The proposed hypothetical questions included the following:

Suppose that an estate has two creditors to pay, but not enough money to pay both. In your opinion, how should the estate determine which creditor to pay? Would your answer be different, if one of the creditors was the Internal Revenue Service, and the other creditor was the State of Texas?

Assume that there is a "QTIP" trust that is required to be included in an estate for purpose of computing federal estate taxes. The will of the decedent whose estate is at issue contains language directing that all taxes should be 'paid out of my estate without reimbursement from any person.' The attorney for the estate decides not to sue the QTIP trust for contribution. In your opinion, is this a reasonable decision for the estate to make?


The Estate relies on Industrial Indemnity v. Snyder, 41 B.R. 882 (E.D. Wa. 1984). Snyder, however, is inapplicable here.

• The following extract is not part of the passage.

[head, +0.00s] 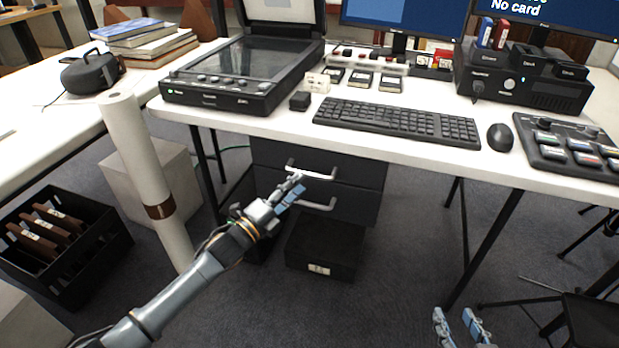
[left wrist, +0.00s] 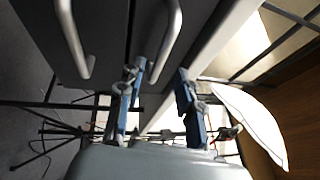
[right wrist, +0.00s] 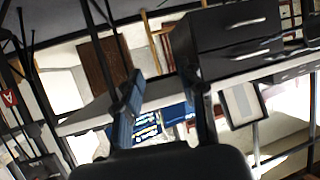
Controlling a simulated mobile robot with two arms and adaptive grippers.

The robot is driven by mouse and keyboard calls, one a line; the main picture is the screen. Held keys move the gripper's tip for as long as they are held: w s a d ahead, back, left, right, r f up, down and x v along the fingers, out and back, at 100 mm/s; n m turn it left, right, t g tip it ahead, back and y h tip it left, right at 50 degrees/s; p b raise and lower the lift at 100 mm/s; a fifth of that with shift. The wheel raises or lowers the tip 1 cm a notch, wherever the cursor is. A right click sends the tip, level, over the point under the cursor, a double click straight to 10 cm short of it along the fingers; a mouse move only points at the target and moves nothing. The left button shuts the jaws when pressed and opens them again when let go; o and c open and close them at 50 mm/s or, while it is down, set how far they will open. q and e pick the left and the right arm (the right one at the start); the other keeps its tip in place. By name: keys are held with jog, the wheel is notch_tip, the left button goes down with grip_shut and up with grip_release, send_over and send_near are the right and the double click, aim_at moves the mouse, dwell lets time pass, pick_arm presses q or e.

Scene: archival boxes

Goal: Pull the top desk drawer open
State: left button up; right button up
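The dark drawer unit hangs under the white desk. Its top drawer (head: 275,155) looks shut, with a silver bar handle (head: 318,175); a second drawer with a like handle (head: 320,207) is below. My left gripper (head: 297,184) is at the left part of the top handle. In the left wrist view its fingers (left wrist: 160,68) are apart, and the top handle (left wrist: 172,30) lies in line with the gap between them; contact cannot be told. My right gripper (head: 461,318) is open and empty, low at the right, well away from the drawers (right wrist: 240,35).
The desk (head: 400,150) carries a scanner (head: 240,70), keyboard (head: 395,122) and mouse (head: 500,137). A white roll (head: 150,180) stands left of my left arm. A black bin (head: 325,250) sits on the floor below the drawers.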

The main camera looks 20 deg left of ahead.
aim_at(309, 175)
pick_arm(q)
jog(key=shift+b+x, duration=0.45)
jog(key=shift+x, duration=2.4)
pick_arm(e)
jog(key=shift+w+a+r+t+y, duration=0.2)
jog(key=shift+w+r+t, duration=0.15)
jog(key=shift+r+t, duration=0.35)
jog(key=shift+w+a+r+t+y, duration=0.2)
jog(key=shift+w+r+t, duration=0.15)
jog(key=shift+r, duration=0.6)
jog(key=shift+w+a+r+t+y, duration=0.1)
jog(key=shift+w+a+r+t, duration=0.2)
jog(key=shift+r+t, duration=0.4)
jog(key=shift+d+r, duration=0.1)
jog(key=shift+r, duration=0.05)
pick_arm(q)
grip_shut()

In Snyder, a taxpayer without reasonable cause for not filing on the date his taxes were due argued that the late penalty should stop accruing at the time he later, after the due date, had "reasonable cause." The court rejected that argument, asserting that if a taxpayer did not have "reasonable cause" on the date his taxes were due, later justifications would not stop penalties from accruing. Id. The court, however, did not assert that post-date events were irrelevant to whether the failure to pay by the due date was "reasonable"; rather, it merely asserted that post-date events did not stop the penalties from accruing.


The government introduced evidence that the Estate did not sue the AST for its allegedly illegal failure to contribute to pro rata to the estate taxes, that the Estate did not consider borrowing money from the more-than-sufficient AST, that the Estate failed to appeal the IRS's denial of its request for an extension, and that the Estate took no action in an effort to pay the tax debt for four years.